TASK -
Using the listing below, give again exactly the lines from the line with "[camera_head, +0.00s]" to the line with "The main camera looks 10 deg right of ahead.", inclusive, without the pictures.

------------------------------------------------

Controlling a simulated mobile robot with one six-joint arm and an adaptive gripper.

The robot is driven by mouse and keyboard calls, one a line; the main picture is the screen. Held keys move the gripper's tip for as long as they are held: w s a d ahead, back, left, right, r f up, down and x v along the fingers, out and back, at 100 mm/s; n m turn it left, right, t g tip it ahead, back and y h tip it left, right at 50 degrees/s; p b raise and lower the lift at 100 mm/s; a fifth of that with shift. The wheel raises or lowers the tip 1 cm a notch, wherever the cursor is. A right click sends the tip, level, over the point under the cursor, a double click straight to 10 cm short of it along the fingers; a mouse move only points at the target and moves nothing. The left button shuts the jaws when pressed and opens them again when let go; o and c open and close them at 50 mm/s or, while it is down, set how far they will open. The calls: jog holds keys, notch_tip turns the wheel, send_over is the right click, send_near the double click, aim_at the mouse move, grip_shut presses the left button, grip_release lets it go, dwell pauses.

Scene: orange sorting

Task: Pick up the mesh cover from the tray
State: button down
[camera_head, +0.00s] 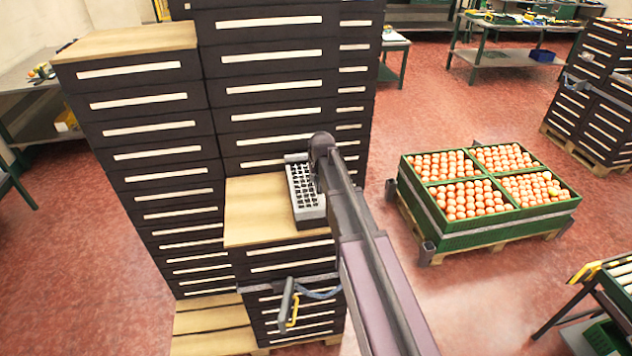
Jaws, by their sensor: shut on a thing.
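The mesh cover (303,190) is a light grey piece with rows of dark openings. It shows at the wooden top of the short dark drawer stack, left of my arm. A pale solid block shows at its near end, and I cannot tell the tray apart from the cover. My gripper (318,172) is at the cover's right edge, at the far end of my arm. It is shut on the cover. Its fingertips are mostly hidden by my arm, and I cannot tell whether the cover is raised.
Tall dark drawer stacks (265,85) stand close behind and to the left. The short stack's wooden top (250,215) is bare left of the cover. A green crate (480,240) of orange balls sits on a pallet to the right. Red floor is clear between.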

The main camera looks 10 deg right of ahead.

------------------------------------------------

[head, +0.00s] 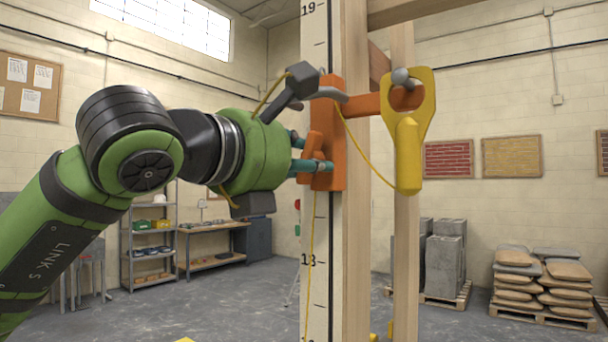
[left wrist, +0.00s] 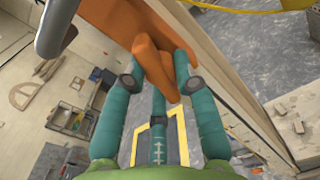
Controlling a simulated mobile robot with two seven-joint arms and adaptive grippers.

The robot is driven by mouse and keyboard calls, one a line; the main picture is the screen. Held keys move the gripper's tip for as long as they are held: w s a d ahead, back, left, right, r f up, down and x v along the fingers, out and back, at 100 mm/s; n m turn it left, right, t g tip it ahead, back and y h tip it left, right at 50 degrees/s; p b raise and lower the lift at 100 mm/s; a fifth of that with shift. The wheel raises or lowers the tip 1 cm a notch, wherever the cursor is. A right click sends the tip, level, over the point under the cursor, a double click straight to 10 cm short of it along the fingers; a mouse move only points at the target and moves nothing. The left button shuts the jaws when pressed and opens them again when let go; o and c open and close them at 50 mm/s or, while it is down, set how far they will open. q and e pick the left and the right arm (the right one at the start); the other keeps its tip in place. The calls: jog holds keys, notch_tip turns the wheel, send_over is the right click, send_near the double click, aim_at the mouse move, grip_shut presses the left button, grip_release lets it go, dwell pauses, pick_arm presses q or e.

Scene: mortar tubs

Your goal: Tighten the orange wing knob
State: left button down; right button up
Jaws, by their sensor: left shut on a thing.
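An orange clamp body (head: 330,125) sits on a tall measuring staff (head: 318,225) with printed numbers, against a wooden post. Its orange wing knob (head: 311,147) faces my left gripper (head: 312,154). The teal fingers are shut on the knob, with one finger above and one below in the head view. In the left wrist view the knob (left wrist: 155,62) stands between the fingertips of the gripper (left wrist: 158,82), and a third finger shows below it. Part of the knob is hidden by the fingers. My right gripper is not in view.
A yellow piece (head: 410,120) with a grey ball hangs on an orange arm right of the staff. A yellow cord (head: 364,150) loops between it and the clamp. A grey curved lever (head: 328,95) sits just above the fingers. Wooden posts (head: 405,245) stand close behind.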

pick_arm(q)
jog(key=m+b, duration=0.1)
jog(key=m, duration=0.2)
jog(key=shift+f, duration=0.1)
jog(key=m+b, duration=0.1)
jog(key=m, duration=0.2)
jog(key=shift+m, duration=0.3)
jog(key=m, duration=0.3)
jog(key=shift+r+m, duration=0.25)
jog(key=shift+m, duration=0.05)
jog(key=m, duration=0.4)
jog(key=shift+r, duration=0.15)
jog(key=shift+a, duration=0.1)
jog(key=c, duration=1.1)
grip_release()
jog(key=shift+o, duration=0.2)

------------------------------------------------

WORKED ANSWER -
[camera_head, +0.00s] 
Jaws, by their sensor: shut on a thing.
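The mesh cover (303,190) is a light grey piece with rows of dark openings. It shows at the wooden top of the short dark drawer stack, left of my arm. A pale solid block shows at its near end, and I cannot tell the tray apart from the cover. My gripper (318,172) is at the cover's right edge, at the far end of my arm. It is shut on the cover. Its fingertips are mostly hidden by my arm, and I cannot tell whether the cover is raised.
Tall dark drawer stacks (265,85) stand close behind and to the left. The short stack's wooden top (250,215) is bare left of the cover. A green crate (480,240) of orange balls sits on a pallet to the right. Red floor is clear between.

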The main camera looks 10 deg right of ahead.

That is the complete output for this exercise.